(Stored entries)
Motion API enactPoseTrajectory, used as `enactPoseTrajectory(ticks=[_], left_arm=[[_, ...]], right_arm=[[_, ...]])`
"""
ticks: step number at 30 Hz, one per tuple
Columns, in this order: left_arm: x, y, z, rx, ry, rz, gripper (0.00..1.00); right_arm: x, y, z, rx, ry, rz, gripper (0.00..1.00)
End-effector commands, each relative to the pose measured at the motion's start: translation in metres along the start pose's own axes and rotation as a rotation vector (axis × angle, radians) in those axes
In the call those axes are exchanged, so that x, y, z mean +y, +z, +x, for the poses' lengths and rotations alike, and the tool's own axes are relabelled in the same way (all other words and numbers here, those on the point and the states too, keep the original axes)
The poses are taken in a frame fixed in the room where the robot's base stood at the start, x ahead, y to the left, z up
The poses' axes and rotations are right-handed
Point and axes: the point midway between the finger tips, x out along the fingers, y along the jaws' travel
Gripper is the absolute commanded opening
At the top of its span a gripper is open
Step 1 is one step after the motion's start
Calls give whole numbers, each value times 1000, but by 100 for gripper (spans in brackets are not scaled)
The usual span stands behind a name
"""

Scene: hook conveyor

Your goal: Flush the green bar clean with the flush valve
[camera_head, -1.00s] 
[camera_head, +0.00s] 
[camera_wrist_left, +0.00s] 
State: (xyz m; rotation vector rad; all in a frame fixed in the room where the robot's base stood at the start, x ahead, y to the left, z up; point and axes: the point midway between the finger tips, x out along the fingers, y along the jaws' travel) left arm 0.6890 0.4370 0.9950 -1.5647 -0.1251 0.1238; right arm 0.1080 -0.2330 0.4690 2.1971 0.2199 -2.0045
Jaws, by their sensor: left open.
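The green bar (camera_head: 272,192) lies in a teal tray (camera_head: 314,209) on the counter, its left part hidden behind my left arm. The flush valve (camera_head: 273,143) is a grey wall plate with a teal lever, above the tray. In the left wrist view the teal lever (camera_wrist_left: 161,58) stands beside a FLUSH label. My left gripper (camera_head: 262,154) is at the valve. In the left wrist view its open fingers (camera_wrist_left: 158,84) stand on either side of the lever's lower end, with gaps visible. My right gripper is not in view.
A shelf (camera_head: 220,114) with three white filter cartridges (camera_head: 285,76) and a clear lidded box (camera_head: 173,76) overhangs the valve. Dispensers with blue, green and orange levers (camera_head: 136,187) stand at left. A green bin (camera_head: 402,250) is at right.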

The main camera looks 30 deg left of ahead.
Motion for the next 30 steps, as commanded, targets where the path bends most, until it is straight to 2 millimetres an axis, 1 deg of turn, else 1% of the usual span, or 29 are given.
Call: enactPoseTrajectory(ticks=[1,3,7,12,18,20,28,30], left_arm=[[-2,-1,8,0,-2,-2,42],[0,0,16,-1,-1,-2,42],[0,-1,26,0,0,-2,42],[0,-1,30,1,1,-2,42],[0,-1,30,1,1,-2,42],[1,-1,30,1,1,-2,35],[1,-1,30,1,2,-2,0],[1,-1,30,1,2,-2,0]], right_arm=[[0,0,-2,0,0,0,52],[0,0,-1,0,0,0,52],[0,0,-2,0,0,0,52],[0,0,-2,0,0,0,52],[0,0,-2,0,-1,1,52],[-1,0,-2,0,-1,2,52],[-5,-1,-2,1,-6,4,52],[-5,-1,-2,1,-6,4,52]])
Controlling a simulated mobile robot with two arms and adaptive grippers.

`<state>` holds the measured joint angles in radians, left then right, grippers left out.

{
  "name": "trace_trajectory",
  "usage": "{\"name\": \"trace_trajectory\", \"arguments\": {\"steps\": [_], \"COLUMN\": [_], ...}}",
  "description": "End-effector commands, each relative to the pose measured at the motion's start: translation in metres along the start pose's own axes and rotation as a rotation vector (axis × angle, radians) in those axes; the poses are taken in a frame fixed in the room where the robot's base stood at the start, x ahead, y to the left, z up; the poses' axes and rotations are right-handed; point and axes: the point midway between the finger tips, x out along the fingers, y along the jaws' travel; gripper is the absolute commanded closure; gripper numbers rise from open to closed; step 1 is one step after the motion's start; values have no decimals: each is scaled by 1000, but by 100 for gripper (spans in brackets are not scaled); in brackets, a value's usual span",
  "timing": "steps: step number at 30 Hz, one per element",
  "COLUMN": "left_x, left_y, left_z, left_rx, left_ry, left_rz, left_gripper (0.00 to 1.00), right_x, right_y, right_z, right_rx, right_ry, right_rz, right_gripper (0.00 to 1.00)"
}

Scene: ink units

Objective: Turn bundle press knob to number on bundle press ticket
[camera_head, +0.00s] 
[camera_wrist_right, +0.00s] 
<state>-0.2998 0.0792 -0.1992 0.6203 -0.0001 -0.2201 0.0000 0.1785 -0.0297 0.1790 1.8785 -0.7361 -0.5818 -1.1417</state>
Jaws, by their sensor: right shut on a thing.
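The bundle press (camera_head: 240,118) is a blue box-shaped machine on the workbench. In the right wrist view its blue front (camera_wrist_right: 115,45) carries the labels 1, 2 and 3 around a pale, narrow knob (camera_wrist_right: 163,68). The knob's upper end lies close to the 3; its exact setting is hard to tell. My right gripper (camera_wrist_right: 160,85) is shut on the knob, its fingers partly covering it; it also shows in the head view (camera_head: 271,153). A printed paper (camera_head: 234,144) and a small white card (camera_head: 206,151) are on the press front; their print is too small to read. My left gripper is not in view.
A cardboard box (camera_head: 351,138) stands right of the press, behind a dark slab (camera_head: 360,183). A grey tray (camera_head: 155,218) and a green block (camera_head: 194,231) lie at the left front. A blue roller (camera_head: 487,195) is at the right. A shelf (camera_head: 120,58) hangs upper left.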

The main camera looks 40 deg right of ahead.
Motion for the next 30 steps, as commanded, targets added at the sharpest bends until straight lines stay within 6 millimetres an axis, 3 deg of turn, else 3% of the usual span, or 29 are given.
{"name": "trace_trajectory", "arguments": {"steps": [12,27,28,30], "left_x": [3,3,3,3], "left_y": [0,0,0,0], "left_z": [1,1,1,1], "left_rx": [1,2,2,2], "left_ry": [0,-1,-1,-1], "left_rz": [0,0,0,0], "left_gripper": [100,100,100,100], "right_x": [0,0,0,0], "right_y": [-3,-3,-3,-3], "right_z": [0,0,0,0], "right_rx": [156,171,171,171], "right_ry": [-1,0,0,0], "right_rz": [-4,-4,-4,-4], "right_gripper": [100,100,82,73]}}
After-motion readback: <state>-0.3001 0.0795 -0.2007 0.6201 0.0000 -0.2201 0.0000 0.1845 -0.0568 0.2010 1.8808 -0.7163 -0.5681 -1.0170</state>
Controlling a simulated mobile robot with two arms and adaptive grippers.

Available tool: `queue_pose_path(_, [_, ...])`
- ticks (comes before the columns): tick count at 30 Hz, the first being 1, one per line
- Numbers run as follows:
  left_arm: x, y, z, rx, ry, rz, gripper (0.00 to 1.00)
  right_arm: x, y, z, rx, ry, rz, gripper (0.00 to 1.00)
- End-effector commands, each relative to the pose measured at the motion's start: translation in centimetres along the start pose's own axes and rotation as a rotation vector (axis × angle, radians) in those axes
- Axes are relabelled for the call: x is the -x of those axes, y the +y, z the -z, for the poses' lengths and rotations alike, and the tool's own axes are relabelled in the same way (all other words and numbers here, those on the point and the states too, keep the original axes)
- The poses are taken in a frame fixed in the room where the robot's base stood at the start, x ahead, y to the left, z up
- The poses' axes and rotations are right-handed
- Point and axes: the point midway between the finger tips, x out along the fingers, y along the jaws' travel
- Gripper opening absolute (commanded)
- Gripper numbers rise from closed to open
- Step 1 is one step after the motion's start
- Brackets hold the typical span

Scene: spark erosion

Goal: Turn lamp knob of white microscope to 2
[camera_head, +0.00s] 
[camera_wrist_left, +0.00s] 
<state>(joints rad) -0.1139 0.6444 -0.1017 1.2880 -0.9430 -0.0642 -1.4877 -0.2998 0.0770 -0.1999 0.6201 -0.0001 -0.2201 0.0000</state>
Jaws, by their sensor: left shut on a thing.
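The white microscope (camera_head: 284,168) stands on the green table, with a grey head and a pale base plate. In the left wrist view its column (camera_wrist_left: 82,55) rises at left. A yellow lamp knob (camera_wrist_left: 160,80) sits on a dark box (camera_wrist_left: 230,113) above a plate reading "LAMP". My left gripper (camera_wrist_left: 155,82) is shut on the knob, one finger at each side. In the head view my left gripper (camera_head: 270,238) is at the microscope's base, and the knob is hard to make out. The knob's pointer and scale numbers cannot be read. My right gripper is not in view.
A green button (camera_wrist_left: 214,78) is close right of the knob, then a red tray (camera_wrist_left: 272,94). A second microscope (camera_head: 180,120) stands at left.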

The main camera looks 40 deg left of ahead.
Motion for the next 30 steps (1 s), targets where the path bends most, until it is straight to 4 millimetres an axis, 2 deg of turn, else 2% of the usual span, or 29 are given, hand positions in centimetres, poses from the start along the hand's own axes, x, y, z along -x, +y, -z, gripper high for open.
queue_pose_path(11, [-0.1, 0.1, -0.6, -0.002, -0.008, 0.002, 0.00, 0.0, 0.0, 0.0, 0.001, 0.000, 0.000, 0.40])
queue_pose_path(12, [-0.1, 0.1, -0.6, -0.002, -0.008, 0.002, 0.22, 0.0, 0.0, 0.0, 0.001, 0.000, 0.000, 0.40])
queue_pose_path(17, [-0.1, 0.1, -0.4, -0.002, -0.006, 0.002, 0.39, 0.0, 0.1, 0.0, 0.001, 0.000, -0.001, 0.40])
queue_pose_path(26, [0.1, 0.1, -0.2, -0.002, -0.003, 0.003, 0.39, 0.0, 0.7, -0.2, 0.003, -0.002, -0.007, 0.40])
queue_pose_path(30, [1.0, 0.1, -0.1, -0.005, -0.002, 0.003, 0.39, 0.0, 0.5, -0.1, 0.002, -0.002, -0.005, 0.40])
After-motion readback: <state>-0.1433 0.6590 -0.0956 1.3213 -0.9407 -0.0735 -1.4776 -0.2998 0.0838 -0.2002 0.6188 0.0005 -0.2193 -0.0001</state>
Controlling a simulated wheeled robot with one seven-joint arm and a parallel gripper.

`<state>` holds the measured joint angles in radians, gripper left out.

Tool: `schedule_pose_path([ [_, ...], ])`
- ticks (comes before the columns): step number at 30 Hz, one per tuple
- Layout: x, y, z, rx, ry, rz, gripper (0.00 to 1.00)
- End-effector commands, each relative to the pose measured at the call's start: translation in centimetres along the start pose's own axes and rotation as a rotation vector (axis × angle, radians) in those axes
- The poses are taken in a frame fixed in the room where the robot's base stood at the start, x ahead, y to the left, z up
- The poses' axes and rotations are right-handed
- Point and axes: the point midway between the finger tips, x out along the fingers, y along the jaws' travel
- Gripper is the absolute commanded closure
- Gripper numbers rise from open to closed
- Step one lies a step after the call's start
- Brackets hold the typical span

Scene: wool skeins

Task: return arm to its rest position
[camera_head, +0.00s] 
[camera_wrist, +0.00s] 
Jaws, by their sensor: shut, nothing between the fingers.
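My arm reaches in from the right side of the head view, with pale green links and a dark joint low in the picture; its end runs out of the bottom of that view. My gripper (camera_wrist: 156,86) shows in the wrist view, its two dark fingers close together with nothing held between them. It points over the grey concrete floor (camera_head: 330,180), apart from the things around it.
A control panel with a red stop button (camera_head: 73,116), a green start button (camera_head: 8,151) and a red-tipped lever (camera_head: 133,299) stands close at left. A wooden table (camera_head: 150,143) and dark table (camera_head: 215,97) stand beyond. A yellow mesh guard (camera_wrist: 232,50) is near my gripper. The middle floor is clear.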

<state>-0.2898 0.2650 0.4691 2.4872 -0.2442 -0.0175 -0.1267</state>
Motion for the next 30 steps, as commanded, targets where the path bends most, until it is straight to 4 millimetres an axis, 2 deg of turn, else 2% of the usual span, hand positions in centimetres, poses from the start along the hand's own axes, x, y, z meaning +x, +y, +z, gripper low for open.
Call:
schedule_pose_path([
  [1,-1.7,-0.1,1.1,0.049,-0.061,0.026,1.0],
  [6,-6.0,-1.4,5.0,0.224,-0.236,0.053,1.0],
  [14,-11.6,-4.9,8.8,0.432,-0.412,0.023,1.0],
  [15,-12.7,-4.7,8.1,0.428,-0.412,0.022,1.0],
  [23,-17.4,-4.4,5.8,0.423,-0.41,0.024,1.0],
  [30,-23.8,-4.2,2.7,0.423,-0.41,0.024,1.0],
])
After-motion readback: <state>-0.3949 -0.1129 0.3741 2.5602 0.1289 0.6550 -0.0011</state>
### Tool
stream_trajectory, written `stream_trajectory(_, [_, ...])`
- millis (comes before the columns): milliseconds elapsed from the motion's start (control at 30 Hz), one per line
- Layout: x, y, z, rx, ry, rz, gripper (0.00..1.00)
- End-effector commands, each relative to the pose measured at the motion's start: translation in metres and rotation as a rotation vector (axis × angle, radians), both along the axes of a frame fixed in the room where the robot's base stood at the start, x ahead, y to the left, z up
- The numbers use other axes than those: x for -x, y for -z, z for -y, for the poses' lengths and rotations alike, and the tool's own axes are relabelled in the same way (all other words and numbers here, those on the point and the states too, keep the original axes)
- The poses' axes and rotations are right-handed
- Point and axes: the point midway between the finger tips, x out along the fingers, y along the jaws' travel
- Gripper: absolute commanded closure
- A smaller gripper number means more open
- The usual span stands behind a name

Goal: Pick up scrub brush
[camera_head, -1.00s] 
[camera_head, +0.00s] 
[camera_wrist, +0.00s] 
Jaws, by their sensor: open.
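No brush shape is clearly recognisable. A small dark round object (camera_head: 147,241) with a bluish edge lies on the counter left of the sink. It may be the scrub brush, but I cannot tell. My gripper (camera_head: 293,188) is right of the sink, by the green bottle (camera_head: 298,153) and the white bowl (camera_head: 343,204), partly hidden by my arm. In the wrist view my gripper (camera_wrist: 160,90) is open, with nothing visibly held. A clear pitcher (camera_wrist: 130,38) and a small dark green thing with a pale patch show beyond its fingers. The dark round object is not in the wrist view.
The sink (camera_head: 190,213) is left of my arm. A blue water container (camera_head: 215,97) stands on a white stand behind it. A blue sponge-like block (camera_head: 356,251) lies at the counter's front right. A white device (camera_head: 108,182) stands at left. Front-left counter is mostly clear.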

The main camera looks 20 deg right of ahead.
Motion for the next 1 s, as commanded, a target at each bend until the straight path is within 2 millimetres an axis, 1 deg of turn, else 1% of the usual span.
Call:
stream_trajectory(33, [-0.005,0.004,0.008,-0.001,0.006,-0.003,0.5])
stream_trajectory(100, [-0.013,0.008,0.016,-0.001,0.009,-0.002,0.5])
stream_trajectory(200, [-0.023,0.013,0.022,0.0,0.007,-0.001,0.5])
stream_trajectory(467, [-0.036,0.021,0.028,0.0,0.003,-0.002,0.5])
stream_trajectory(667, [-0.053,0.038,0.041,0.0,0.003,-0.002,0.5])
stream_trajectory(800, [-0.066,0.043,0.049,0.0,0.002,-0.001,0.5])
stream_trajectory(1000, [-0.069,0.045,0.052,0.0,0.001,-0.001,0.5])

* _The request_
Find and copy every line in the entries above where the string "alike" occurs.

* _Task result_
In the call those axes are exchanged, so that x, y, z mean +y, +z, +x, for the poses' lengths and rotations alike, and the tool's own axes are relabelled in the same way (all other words and numbers here, those on the point and the states too, keep the original axes)
- Axes are relabelled for the call: x is the -x of those axes, y the +y, z the -z, for the poses' lengths and rotations alike, and the tool's own axes are relabelled in the same way (all other words and numbers here, those on the point and the states too, keep the original axes)
- The numbers use other axes than those: x for -x, y for -z, z for -y, for the poses' lengths and rotations alike, and the tool's own axes are relabelled in the same way (all other words and numbers here, those on the point and the states too, keep the original axes)

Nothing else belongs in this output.